Investors maybe undermining good governance across emerging markets by failing to price political risks into their investment decisions, the World Bank has warned.
The Bank’s 2007 report on global governance released yesterday surveys governance globally over the last decade. But in an interview with Emerging Markets, the report’s author Daniel Kaufmann, who is also director of global programs at the World Bank Institute, urged investors against complacency on governance standards given the abundance of global liquidity.
“There is a correlation between good governance and a country’s competitiveness, credit rating and foreign investment. Speculative investors will have short-term interests in mind, but governance needs to be better reflected in financial markets pricing.”
The message is a difficult one to communicate at a time of robust global growth and liquidity, especially in commodity-exporting emerging markets. At a forum organized by the Emerging Markets Trade Association (EMTA), investors warned that the link between responsible policies and economic growth was becoming elusive. Paul McNamara, portfolio manager at Augustus Asset Managers, asked pointedly: “Does anyone care about structural reform any more?
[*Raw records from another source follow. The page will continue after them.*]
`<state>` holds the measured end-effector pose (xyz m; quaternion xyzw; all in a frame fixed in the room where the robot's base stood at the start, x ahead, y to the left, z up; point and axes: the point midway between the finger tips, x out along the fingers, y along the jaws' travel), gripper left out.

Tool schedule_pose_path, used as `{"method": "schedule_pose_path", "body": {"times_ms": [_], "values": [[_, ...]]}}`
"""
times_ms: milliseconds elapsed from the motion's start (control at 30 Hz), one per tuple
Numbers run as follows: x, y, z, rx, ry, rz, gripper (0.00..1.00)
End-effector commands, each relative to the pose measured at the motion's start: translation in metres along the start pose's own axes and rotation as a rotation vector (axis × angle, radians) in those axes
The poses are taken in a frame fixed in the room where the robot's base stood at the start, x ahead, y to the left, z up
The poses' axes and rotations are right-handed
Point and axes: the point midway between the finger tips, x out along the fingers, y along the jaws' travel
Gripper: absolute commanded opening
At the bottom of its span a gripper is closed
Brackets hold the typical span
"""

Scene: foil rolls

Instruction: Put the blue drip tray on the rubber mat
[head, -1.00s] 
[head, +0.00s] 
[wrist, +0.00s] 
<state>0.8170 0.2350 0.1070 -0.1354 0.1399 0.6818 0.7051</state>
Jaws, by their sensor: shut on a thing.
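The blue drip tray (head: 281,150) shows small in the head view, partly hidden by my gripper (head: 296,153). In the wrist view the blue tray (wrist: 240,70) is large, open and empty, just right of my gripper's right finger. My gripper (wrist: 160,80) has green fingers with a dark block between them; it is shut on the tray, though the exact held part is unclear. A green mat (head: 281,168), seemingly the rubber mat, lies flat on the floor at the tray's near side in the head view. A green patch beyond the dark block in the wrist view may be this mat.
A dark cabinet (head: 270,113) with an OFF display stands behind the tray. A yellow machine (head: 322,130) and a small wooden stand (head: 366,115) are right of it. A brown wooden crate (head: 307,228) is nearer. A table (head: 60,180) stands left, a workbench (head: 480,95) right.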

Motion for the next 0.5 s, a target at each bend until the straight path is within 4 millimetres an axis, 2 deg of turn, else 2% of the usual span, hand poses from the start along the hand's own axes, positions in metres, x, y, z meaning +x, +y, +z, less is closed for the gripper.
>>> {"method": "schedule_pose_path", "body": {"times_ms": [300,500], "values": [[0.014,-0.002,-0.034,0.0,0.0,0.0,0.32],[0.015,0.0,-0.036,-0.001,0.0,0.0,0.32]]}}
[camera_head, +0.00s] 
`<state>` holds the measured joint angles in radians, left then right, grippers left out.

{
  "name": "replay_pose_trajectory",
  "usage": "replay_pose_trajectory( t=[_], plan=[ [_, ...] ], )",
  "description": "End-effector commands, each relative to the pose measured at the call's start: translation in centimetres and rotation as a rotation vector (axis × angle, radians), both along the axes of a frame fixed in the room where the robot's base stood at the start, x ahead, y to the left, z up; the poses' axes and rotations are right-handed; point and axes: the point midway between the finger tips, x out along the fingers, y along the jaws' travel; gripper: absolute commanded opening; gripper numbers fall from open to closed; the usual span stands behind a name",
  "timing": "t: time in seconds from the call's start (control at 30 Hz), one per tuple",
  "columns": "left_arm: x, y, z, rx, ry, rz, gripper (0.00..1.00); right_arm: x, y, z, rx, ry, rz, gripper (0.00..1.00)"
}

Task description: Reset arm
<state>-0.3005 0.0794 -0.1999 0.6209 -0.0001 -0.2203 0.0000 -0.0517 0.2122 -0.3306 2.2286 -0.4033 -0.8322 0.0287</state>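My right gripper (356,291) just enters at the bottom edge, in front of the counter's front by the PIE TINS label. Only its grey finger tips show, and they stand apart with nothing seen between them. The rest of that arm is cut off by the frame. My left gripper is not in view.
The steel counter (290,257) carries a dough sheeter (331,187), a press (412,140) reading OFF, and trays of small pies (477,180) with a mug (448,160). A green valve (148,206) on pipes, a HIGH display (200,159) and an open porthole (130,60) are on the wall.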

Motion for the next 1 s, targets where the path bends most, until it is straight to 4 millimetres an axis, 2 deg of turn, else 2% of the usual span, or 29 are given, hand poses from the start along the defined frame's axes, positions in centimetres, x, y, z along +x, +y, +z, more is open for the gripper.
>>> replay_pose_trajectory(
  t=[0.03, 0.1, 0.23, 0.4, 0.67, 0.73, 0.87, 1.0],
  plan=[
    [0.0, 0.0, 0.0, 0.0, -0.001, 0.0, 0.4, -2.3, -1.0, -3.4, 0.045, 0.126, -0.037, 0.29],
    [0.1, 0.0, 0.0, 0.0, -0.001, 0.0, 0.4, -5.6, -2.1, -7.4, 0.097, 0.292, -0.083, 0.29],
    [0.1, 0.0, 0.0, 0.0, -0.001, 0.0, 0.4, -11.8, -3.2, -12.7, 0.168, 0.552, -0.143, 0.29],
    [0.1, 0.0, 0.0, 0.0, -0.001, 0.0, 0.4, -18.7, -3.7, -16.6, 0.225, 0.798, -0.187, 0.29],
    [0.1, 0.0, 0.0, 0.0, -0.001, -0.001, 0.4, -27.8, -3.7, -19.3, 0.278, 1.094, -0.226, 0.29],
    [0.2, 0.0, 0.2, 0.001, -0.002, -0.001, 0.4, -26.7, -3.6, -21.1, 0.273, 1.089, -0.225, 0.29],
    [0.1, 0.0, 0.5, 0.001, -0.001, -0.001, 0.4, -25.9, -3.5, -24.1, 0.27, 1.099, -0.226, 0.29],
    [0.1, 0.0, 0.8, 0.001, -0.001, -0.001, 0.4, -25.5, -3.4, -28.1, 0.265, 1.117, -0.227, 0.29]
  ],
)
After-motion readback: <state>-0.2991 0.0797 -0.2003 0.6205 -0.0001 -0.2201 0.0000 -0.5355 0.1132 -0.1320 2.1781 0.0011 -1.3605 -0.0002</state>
There has been some in Turkey in recent years, but elsewhere, high growth is being driven by commodity prices or loose money.”
Countries that fall into the lowest quartile on every governance indicator, such as Angola, Chad and Equatorial Guinea, are currently achieving higher growth rates than their better-managed counterparts. However, Kaufmann denied that this makes it more difficult for the World Bank to push its reform agenda.
“People used to say this about Indonesia in the 1990s, but then the country crashed because of poor governance. Any country, especially an oil producer, can get a growth spurt and be poorly governed. But only if countries improve their governance will they grow in the long-term,” said Kaufmann.
Nevertheless, he acknowledged that in the past attempts to improve governance in these countries had been too top-down: “We need to focus less on public sector reform initiatives and on the demand side, for example, improving institutions of accountability outside the government such as civil society, the private sector and parliament.”
This sentiment was echoed by Arnab Das, head of emerging markets research at Dresdner Kleinwort, who argued that the market remained the most powerful weapon for driving governance improvements.
“This is not a top-down approach driven by the multilaterals, but there is a bottom-up approach in individual countries, and through corporate restructuring,” Das told the EMTA forum.
On a positive note, Kaufmann observed that these indicators undermine sweeping generalizations about Africa, and argued that businesses and investors should evaluate individual countries in their own right.
“We have seen improvements in Nigeria on voice and accountability; Tanzania on control of corruption; Ghana and Kenya on voice and accountability. But in contrast, governance in Zimbabwe and Côte d’Ivoire has deteriorated sharply on every dimension,” said Kaufmann.
He also sought to defuse recent controversy arising from the former Wold bank chief Paul Wolfowitz’s proposal to tie aid more closely with governance improvements.
“We don’t believe our indicators ought to be used for mechanistic purposes for aid flows, instead our study should be used as a tool to monitor in what way countries are improving,” argued Kaufmann.
However, Tim Kane, director of the centre for international trade and economics at the market reform think-tank the Heritage Foundation disagreed, telling Emerging Markets: “Only countries that are ascendant in institutional reform should get money.”
China is perhaps the highest-profile example of a major investment and lending destination with a questionable governance profile based on the World Bank criteria – it falls between the third quartile on the control of corruption. Kaufmann warned that the country could not sustain its rapid growth unless “it eradicates corruption, especially in its bureaucracy.”
Kane concurred, noting: “China is low on this index because there are inefficiencies and distortions in state planning as well as private sector corruption, but as the country seeks to boost domestic consumption these issues need to be improved.”
The World Bank report, Governance Matters, 2007: Worldwide Governance Indicators 1996-2006 (for details, please click here) is a climax of a long-standing research program which monitors countries performance on various indicators, comprising voice and accountability, political stability and lack of violence, government effectiveness, regulatory quality, rule of law and control of corruption.